> Exercise brief: Reproduce the lines from the one bearing "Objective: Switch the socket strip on" through the one bearing "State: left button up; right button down", inclusive. Copy them exactly; include no other line.

start Data extract

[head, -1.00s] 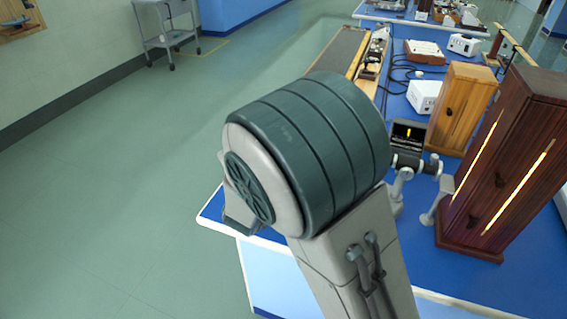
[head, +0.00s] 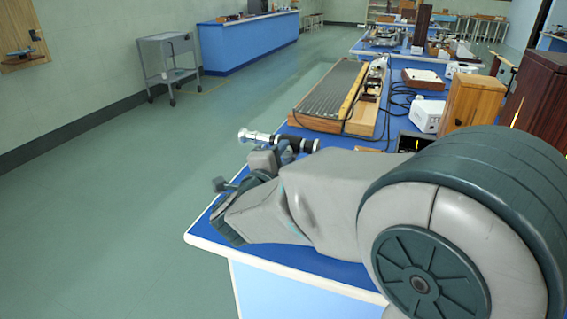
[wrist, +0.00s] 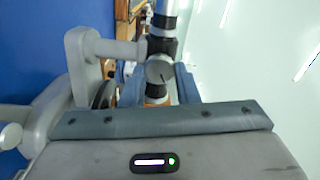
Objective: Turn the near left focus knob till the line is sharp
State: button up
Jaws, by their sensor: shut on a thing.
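The grey round focus knob (wrist: 158,72), with a dark pointer mark, sits on a silver and black tube (wrist: 165,22) in the wrist view. My gripper (wrist: 158,86) is shut on this knob, with one blue-grey finger on each side. In the head view the tube (head: 285,139) shows above my wrist, its silver end to the left, while the knob and fingertips are hidden behind my arm. A small dark screen (head: 408,142) with a yellow line shows above my arm, partly covered. The line is too small to judge its sharpness.
A long ribbed wooden-edged board (head: 330,92) lies on the blue bench (head: 212,232) behind the tube. A white box (head: 427,114) and a wooden cabinet (head: 470,100) stand to the right, with black cables nearby. Open floor and a grey trolley (head: 167,62) are to the left.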

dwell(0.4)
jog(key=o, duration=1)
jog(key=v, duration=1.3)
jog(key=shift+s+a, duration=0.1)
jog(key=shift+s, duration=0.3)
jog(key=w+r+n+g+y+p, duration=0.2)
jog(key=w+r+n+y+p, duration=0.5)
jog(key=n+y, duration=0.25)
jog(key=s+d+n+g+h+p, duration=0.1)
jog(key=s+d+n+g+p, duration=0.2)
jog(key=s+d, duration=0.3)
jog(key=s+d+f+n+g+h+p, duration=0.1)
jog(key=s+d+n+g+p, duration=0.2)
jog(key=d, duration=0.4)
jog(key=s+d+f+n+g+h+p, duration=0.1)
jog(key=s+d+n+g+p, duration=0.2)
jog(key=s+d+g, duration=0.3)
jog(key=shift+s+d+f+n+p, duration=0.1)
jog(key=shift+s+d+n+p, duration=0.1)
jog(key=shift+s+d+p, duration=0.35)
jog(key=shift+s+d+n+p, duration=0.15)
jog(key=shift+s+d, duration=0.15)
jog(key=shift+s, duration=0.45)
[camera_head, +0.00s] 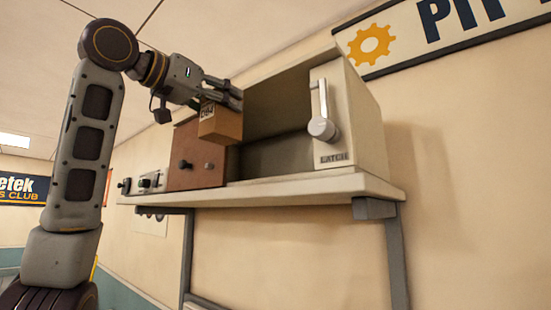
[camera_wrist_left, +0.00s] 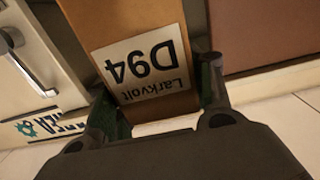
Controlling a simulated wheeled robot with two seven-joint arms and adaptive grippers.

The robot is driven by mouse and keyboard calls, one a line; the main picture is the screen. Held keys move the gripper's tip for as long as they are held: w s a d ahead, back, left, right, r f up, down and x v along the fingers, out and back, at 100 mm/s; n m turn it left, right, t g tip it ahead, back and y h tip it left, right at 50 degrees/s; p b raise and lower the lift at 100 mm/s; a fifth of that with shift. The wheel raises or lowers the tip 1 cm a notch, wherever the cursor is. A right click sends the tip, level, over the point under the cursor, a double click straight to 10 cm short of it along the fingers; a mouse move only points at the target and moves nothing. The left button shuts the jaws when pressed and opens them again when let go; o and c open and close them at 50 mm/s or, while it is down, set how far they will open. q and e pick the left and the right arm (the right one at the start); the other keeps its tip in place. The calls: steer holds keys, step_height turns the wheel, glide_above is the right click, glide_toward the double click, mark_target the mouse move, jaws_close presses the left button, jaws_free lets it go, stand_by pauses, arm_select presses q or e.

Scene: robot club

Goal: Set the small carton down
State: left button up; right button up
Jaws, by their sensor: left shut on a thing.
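The small carton (camera_head: 222,127) is a brown box with a white label, held up in front of the shelf unit in the head view. In the left wrist view the carton (camera_wrist_left: 118,22) fills the upper middle, and its label reads "Larkvolt D94". My left gripper (camera_head: 220,98) is shut on the carton, with a finger on each side of it in the wrist view (camera_wrist_left: 160,105). The carton is near the open front of a cream cabinet (camera_head: 350,120); I cannot tell whether it touches anything below. My right gripper is not in view.
The cream cabinet has an open dark bay and a panel with a lever handle (camera_head: 320,125) marked "LATCH". A brown box with knobs (camera_head: 190,160) stands to its left. Both are on a bracketed wall shelf (camera_head: 290,190). A sign (camera_head: 440,30) hangs above right.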

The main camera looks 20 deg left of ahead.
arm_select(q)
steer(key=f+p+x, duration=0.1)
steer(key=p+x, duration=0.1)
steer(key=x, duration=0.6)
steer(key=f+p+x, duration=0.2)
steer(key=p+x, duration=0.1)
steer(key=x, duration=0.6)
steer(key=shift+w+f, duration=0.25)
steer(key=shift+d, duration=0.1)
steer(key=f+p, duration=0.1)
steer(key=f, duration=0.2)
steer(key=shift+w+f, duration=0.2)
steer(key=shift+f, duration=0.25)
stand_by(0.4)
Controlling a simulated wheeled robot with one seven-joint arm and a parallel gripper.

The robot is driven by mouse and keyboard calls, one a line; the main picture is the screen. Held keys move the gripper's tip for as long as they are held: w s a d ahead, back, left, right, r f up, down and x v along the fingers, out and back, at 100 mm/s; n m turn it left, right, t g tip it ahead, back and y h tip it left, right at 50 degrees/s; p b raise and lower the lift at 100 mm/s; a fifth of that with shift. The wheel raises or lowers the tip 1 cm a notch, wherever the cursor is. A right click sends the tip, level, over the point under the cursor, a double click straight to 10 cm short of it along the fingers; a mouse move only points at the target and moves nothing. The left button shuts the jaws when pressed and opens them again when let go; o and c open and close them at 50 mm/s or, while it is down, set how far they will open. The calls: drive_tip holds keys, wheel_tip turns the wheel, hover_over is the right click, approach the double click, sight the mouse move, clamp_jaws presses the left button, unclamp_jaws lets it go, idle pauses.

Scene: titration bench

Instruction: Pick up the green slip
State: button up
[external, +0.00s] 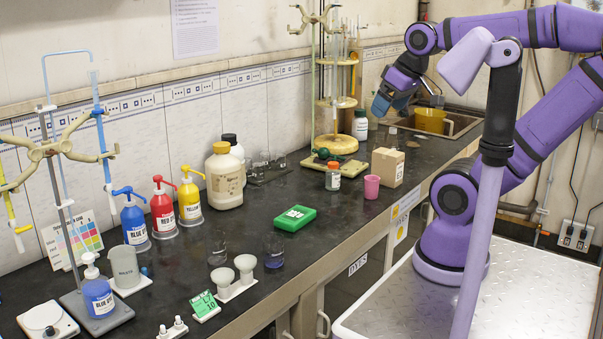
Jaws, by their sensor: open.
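A small green slip (203,303) with white markings is at the front of the bench, propped at a slant on a small white base. It is just below the white stand with two cups. My gripper (381,110) is far from it, up at the back right of the bench, pointing down with its jaws open. It hangs in the air above the area near the sink, and nothing shows between its fingers.
A green box (294,218) with a white label lies mid-bench. The twin-cup stand (234,279), glass beakers (217,252) and small white-capped pieces (173,328) surround the slip. Blue, red (163,208) and yellow pump bottles stand behind. A pink cup (371,187) and cardboard box (388,166) stand right.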

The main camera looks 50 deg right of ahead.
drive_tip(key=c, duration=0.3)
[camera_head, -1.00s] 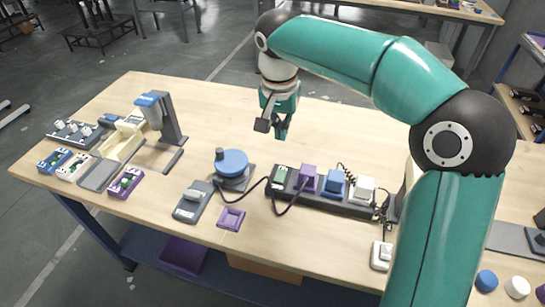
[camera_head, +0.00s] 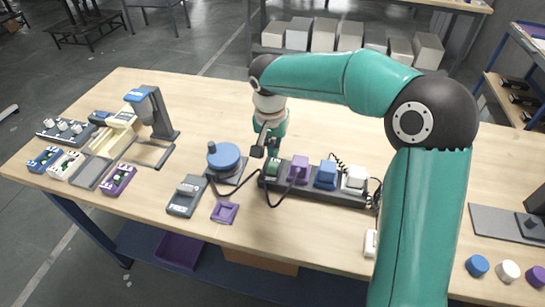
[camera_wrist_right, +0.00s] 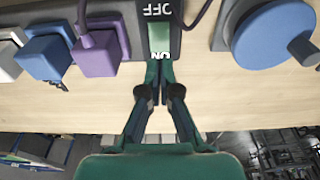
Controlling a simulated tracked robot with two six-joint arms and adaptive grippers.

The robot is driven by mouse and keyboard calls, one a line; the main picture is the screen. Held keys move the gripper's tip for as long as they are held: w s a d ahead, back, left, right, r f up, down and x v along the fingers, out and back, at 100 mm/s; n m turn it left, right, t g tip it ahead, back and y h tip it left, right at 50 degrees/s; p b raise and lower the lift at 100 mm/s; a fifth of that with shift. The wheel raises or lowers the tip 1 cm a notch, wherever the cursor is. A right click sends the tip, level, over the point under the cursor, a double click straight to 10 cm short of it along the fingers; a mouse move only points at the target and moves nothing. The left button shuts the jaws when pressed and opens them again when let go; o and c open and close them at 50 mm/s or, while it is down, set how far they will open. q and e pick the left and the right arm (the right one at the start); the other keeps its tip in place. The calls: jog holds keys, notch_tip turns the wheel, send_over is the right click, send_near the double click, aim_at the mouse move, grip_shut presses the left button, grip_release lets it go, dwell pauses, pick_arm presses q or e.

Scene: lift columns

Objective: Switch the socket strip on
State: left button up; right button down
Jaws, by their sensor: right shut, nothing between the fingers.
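The dark socket strip (camera_head: 340,196) lies on the wooden table, with purple (camera_head: 298,170), blue (camera_head: 325,175) and white (camera_head: 354,178) plugs in it. Its green switch (camera_head: 273,168) is at the left end. In the right wrist view the strip (camera_wrist_right: 133,30) runs along the top, and the switch (camera_wrist_right: 160,36) shows "OFF" and "ON" lettering. My right gripper (camera_head: 271,151) is shut and empty at the switch. In the wrist view its fingertips (camera_wrist_right: 158,72) are at the "ON" end; I cannot tell whether they touch it. My left gripper is out of view.
A blue round knob device (camera_head: 223,157) stands left of the strip, with a grey box (camera_head: 185,195) and a purple tray (camera_head: 225,212) in front. Cables run beside the strip. A stand (camera_head: 157,115) and small boxes are further left. The table behind the strip is mostly clear.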

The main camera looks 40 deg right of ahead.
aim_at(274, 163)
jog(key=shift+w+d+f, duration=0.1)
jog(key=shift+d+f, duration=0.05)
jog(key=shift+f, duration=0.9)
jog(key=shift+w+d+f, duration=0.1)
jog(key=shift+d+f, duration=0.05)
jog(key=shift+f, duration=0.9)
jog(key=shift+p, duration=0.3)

end Data extract

> Answer:
Objective: Switch the socket strip on
State: left button up; right button down

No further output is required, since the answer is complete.